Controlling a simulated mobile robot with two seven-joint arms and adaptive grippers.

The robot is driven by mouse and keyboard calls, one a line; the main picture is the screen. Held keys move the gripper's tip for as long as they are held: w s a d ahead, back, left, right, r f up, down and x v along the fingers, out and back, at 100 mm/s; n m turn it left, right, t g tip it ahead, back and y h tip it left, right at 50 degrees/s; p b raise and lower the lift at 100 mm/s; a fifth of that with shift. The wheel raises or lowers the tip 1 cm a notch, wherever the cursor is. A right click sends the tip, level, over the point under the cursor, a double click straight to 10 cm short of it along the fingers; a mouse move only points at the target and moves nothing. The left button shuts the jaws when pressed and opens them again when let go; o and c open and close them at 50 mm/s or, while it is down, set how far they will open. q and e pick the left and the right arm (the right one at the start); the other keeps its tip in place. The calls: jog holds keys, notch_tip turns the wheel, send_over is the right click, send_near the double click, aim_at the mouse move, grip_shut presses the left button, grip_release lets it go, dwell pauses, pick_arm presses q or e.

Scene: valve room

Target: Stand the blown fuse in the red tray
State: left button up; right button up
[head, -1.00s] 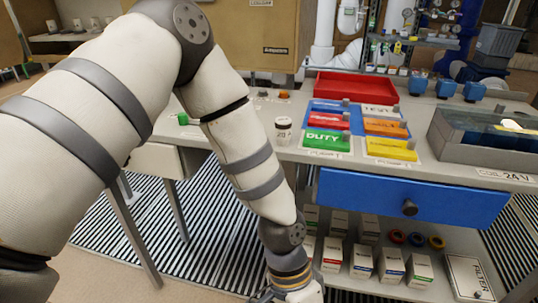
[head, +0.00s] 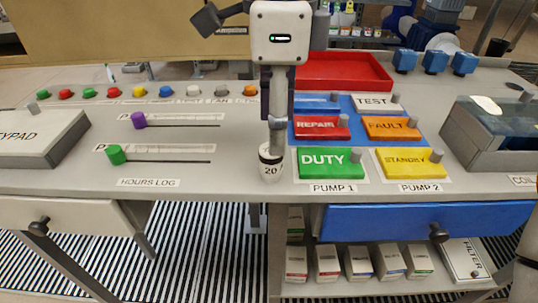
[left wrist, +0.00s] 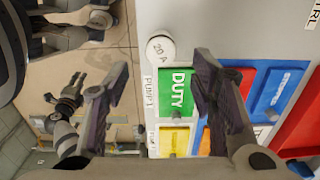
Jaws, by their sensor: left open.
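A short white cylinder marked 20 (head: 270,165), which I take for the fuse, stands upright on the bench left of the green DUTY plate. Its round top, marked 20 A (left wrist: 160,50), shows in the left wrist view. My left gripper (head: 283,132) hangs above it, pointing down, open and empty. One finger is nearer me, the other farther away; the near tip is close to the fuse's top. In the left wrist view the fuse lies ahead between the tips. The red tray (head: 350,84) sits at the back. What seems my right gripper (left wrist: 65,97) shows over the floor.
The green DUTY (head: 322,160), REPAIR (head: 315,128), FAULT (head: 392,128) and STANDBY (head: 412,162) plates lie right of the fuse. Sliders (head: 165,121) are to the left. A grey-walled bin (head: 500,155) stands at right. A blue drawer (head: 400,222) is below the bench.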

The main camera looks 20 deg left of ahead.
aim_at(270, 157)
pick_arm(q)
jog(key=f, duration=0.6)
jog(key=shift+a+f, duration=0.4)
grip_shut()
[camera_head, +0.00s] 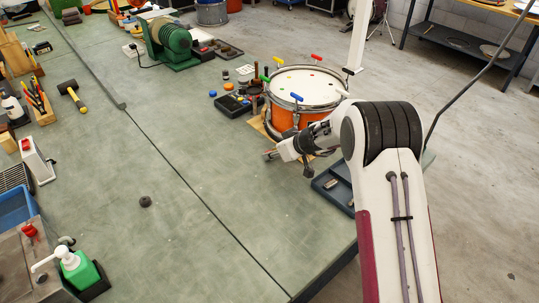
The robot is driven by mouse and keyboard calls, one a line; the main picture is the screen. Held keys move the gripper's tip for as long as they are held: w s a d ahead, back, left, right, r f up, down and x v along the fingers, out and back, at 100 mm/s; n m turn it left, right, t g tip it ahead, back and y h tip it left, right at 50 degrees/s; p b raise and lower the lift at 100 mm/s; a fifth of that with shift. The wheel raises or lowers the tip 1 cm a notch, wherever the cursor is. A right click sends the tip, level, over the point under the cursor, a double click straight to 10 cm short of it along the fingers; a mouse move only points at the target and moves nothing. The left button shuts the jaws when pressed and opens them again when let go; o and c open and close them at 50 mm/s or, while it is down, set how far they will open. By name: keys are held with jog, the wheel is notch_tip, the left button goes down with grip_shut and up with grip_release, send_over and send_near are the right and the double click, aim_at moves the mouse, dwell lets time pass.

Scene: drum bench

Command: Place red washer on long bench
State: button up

**Instruction:** Exact duplication of all the records is required; pictures are omitted from the copy.

**Output for this exercise:**
Controlling a simulated mobile robot with two seven-joint arms and adaptive grippers.

The robot is driven by mouse and keyboard calls, one a line; the main picture is the screen. Held keys move the gripper's tip for as long as they are held: w s a d ahead, back, left, right, r f up, down and x v along the fingers, out and back, at 100 mm/s; n m turn it left, right, t g tip it ahead, back and y h tip it left, right at 50 degrees/s; p b raise and lower the lift at 100 mm/s; a fifth of that with shift. The wheel raises or lowers the tip 1 cm a notch, wherever the cursor is. A right click sends the tip, level, over the point under the cursor, a double click straight to 10 cm short of it along the fingers; a mouse move only points at the target and moves nothing. The left button shuts the jaws when pressed and opens them again when let go; o and c open and close them at 50 mm/s or, while it is down, set how far they will open. q and e pick the left and the right arm (the right one at the start); the other keeps its tip in place. The calls: jog holds keys, notch_tip turns the wheel, send_over is the right click, send_near the double click, aim_at the mouse move, grip_shut presses the left button, grip_release lets it go, dwell pauses, pick_arm presses q or e.

Scene: valve room

Target: Stand the blown fuse in the red tray
State: left button up; right button up
[head, -1.00s] 
[head, +0.00s] 
[left wrist, +0.00s] 
Jaws, by their sensor: left open.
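A short white cylinder marked 20 (head: 270,165), which I take for the fuse, stands upright on the bench left of the green DUTY plate. Its round top, marked 20 A (left wrist: 160,50), shows in the left wrist view. My left gripper (head: 283,132) hangs above it, pointing down, open and empty. One finger is nearer me, the other farther away; the near tip is close to the fuse's top. In the left wrist view the fuse lies ahead between the tips. The red tray (head: 350,84) sits at the back. What seems my right gripper (left wrist: 65,97) shows over the floor.
The green DUTY (head: 322,160), REPAIR (head: 315,128), FAULT (head: 392,128) and STANDBY (head: 412,162) plates lie right of the fuse. Sliders (head: 165,121) are to the left. A grey-walled bin (head: 500,155) stands at right. A blue drawer (head: 400,222) is below the bench.

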The main camera looks 20 deg left of ahead.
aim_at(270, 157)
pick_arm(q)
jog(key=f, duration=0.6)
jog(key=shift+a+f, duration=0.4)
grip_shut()
[camera_head, +0.00s] 
The robot is driven by mouse and keyboard calls, one a line; the main picture is the screen. Held keys move the gripper's tip for as long as they are held: w s a d ahead, back, left, right, r f up, down and x v along the fingers, out and back, at 100 mm/s; n m turn it left, right, t g tip it ahead, back and y h tip it left, right at 50 degrees/s; p b raise and lower the lift at 100 mm/s; a fifth of that with shift. The wheel raises or lowers the tip 1 cm a notch, wherever the cursor is. A right click sends the tip, level, over the point under the cursor, a double click straight to 10 cm short of it along the fingers; a mouse move only points at the target and moves nothing. The left button shuts the jaws when pressed and opens them again when let go; o and c open and close them at 50 mm/s or, while it is down, set how far they will open. By name: keys are held with jog, the wheel is notch_tip, the left button goes down with grip_shut and up with grip_release, send_over and send_near are the right and the double click, aim_at moves the mouse, dwell lets time pass.

Scene: drum bench

Command: Place red washer on long bench
State: button up

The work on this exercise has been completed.